Individuals filing for Social Security monthly benefits between the age of 62 and their full retirement age AND who are self-employed or a corporate officer will find they have to provide the Social Security Administration with proof that their work and earnings have been reduced before benefits will be paid. The Social Security Administration refers to this as “Questionable Retirement”.
In the recent past, the SSA actively sought and questioned individuals who they believed were still working more than 45 hours a month as self-employed. But effective December 2011, the Social Security Administration accepts and posts the earnings allegations of corporate officers and self-employed individuals without questioning or developing the allegations.
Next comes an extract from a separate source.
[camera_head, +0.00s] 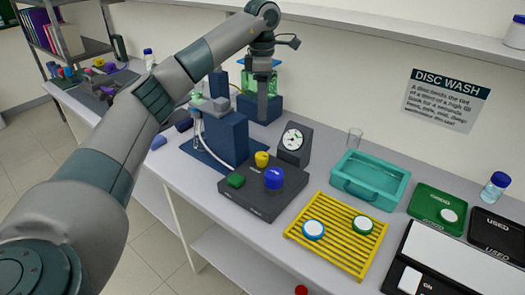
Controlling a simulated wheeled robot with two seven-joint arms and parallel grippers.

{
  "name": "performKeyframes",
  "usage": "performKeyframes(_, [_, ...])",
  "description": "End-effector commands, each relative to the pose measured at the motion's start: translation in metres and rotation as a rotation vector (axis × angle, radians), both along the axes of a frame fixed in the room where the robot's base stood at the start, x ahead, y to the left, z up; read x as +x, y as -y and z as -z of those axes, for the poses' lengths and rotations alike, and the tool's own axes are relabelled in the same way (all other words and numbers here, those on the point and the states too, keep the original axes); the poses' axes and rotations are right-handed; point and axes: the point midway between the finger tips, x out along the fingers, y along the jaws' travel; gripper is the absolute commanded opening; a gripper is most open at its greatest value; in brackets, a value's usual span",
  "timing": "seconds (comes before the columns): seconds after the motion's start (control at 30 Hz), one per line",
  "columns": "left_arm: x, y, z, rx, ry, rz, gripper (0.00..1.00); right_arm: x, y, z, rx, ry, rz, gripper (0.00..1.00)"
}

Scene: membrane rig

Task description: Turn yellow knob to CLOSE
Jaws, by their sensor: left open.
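The yellow knob (262,158) stands on the back edge of a dark control box (262,203) in the middle of the bench. A green knob (236,181) and a round blue knob (274,179) sit in front of it on the same box. Any OPEN or CLOSE marking is too small to read. My left arm reaches in from the left, high over the bench. My left gripper (263,112) points down behind the yellow knob in the picture, apart from it, in front of the blue and green apparatus. It is open; its fingertips are hard to make out. My right gripper is not in view.
A pressure gauge (293,141) stands right behind the box. A blue block (226,138) with tubing stands to its left. A yellow rack (337,247) with two capped discs, a teal tray (375,196) and a green tray (425,212) lie to the right. A shelf overhangs the back.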

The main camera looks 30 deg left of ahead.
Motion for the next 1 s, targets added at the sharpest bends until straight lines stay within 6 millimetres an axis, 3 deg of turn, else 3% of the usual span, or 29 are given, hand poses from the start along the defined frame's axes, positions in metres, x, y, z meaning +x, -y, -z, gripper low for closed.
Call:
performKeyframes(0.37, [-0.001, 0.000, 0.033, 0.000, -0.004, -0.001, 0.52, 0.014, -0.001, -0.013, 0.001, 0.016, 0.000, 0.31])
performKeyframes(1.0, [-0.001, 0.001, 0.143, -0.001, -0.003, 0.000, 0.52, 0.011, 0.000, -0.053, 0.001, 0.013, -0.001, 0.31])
Previously, they had a long-standing policy to develop questionable allegations of retirement made by corporate officers and self-employed individuals. The rationale for creating the questionable retirement policy was that corporate officers and self-employed individuals could control the amount of their earnings, by reporting lower than actual earnings, thereby avoiding deductions under the annual earnings test. The Social Security Administration believed that the application of this policy to those individuals would provide long-term program dollar savings to the trust fund.
Over time Social Security found that the time spent questioning corporate officers and self-employed individuals, and the processing associated with this policy did not always result in consistent payment decisions. In addition, while the QR determinations provided immediate program savings to the Social Security Trust Fund, there were no long-range savings.
Once the individual reached their full retirement age and Social Security applied the adjusted reduction factor, the individual ended up with a higher ongoing monthly benefit amount. Since individuals are living longer, this higher ongoing monthly benefit eventually eliminates any short-term program dollar savings. If Social Security initially accepts the lower earnings allegations, they permanently reduce the benefit amount. This lower benefit amount results in benefit outlays over a lifetime of about the same or less as if Social Security had imposed questionable retirement and then adjusted for the adjusted reduction factor.
The elimination of the questionable retirement policy does not affect the substantial services in self-employment policy. The Social Security Administration will continue to develop for substantial services in the grace year for self-employed individuals.
In your initial year of retirement (grace year) Social Security holds that if a taxpayer spends more than 45 hours a month in self-employment he/she is not retired. Less than 15 hours a month is retired. Work between 15 and 45 hours a month may be considered as retired.
A simple way to avoid any questionable retirement claims is to simply wait until full retirement age before beginning to collect Social Security retirement benefits. Once an individual has reached full retirement age, Social Security no longer tracks how much an individual earns as full benefits have already matured.